> GIVEN EXERCISE
Work out the number of lines in the listing that include the string "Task". Reply with that number alone.

--*--

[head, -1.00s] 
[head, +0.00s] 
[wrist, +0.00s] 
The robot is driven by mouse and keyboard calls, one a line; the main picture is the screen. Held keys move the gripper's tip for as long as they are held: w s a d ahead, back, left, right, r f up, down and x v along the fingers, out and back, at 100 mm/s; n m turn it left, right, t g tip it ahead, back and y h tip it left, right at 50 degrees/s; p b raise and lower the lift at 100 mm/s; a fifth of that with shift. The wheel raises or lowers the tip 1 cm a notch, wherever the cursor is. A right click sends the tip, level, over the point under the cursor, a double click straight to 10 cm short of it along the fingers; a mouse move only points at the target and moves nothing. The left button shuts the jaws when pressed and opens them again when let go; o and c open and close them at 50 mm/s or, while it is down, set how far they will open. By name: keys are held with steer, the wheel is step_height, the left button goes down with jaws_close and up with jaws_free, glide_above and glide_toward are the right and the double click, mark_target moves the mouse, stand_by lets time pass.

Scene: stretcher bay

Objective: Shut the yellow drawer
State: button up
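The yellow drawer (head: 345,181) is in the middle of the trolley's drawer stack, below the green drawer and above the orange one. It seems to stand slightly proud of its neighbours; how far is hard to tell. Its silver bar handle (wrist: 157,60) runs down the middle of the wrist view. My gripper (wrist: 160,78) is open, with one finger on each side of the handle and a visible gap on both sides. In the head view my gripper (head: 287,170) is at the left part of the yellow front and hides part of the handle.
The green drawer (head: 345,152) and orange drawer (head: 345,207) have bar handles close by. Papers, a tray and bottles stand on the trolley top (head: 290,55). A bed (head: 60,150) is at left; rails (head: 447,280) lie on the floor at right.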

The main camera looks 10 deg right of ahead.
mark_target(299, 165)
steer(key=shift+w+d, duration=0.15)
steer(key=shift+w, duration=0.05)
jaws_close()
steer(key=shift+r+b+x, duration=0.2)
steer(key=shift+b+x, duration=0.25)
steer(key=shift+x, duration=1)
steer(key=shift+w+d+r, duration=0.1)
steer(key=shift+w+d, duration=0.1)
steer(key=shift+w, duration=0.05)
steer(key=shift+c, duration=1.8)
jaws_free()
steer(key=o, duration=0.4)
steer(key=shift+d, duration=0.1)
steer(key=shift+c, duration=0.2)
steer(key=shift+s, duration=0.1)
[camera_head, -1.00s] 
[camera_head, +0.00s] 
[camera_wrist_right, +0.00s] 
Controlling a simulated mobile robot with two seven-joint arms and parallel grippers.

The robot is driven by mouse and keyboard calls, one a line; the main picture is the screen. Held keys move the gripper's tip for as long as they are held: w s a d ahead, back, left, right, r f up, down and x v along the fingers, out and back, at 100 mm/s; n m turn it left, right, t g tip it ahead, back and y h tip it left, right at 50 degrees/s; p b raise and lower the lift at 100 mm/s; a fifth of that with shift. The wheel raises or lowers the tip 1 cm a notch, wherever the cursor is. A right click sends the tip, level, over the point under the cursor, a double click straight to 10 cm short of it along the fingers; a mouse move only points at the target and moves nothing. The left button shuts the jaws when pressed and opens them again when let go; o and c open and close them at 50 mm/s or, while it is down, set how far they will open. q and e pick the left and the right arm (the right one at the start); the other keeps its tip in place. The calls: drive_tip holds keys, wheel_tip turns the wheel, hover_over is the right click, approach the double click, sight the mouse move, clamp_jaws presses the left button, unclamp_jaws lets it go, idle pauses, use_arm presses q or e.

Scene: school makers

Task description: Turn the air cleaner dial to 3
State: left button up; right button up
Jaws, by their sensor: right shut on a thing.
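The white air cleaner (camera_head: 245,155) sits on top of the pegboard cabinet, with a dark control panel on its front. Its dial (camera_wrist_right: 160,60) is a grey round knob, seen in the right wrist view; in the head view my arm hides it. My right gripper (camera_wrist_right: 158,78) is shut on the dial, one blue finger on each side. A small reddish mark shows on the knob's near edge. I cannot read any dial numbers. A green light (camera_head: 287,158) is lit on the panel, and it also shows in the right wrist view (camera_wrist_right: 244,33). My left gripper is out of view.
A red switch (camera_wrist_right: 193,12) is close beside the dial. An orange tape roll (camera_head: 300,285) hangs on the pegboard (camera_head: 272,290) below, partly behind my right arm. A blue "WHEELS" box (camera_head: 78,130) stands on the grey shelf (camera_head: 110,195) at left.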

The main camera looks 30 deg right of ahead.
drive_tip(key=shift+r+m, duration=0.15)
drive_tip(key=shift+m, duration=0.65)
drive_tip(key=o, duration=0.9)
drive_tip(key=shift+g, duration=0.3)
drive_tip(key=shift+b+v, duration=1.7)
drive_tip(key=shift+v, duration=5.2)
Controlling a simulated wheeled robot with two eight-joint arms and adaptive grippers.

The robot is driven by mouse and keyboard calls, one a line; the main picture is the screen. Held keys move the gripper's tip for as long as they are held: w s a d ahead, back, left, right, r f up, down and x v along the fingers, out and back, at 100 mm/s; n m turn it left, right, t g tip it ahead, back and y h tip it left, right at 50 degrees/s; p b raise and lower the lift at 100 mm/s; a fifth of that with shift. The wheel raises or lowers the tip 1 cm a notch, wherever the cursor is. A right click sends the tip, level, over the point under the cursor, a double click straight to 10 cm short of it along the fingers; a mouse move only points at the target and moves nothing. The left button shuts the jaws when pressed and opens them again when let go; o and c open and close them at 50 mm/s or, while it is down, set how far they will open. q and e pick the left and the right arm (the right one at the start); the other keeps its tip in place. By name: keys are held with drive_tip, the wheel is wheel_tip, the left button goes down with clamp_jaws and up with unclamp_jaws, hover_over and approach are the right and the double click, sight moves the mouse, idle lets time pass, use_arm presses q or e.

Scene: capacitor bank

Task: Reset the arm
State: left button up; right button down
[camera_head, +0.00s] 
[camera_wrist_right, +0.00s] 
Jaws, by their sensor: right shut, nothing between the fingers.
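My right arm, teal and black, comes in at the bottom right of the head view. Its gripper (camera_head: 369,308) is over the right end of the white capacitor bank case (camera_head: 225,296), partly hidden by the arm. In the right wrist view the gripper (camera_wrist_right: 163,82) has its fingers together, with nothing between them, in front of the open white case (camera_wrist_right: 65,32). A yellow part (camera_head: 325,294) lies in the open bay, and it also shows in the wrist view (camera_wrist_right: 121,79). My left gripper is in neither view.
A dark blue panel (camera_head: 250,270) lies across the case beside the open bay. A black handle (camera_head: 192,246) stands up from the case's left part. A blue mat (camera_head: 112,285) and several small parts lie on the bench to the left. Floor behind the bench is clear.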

--*--

> EXERCISE SOLUTION
2